Bella is three and we are experiencing all of the above. When I see her love for books or for art and music, my heart is full with the thought of all we will enjoy together. When I see her being a mother to her "honeys" (her dollies), I just know that mothering will come more naturally to her, and I can imagine the delight it will be to watch her with her own children. And the conversations we have! Loren and I have a perpetual "trying to hold it in" grin on our faces when she talks to us because she is just so cute. Her head slightly cocked and eyebrows raised when she's feeling particularly sassy, her seriousness in conveying her side of the story, her confident way with mispronounced words (the latest, "scone" is the most obvious pronunciation of a favorite flavored ice treat). All of it will be present in one way or another in the grown up version of Bella. And, oh my, the clumsiness...and the way she laughs it off, gracefully allowing us all to have a giggle at her expense. I see her becoming who she is and it's one of my deepest joys.
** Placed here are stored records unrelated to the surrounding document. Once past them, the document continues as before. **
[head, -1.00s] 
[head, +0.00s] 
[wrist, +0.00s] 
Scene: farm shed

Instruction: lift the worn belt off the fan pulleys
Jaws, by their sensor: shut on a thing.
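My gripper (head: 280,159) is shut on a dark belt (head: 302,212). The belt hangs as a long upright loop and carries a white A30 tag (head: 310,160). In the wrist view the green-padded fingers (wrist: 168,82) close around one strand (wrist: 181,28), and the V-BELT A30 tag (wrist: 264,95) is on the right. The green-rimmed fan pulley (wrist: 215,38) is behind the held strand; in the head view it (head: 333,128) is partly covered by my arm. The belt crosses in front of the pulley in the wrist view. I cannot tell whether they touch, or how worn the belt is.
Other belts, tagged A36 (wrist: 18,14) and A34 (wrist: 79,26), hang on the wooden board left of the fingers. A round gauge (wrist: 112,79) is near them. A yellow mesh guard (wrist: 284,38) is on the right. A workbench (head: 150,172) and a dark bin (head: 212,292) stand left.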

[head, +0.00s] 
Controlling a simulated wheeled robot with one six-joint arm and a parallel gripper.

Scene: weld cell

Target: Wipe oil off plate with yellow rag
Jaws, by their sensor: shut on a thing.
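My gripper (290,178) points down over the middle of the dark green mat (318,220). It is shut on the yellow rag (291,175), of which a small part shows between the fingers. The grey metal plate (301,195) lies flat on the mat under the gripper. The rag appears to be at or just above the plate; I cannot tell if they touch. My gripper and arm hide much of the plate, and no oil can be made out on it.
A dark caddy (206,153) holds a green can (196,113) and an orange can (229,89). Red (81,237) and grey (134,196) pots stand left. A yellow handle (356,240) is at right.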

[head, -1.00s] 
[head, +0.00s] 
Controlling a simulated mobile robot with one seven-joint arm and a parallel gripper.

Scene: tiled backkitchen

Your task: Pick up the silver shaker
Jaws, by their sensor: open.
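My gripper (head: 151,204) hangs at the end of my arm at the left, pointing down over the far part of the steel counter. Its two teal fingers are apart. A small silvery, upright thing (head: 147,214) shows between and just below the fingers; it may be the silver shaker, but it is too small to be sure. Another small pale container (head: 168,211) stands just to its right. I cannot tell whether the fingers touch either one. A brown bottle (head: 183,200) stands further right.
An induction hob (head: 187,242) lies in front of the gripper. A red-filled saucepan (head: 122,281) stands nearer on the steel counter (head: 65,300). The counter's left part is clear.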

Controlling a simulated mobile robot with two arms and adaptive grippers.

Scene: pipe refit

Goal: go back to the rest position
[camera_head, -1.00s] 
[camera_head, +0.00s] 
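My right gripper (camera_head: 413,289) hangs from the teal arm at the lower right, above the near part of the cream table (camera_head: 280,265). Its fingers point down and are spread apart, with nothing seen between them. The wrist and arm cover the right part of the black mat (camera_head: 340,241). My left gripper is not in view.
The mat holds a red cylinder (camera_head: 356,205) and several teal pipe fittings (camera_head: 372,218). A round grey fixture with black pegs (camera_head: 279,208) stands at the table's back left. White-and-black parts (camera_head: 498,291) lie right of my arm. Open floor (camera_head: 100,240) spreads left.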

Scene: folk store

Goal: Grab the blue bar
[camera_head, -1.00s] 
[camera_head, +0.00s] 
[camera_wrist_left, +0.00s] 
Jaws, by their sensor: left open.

And, I guess it's one of my greatest hopes as well. I hope, as she grows and changes and understands more and more about who God created her to be, that she would be confident in the fact that I see her. That, even if she is quieter and doesn't demand as much attention, she would feel known and enjoyed and appreciated for the perfectly unique reflection of God that she is. That she would know what a delight she is to Loren and to me and most of all, to the God who made her Bella...beautiful one. I pray that she would know that her quiet spirit and sweet nature is a strength and not a weakness. That she would embrace her beautiful, vulnerable heart. The one that makes others take a deep breath and slow down for a moment to bask in her sunshine.

I know she'll be all grown up one day. And I'm already starting to see what that may look like. But, for now, I'll just concentrate on enjoying three. Because 23 will be here before I know it. And letting her go is not something I'm ready to think about just yet.

Tuesday, July 27, 2010

The Hair Blanket

I could write an entire diatribe on our culture's messed up view of beauty. I really could. I am actually getting a little irritated just thinking about it. Because what kind of culture would dare to try and convince this little girl that she is anything but gorgeous?

But, they do. And so, sometimes, she wishes that she had lighter skin and long flowing hair. I know that's not unusual for any little girl. I'm told that Loren's little sister, Connie, was pretty bald for the first two years of her life and would look longingly at little girls with long hair. I can remember wishing mine was curly and wild. ( I have the crazy perm pictures to prove it!)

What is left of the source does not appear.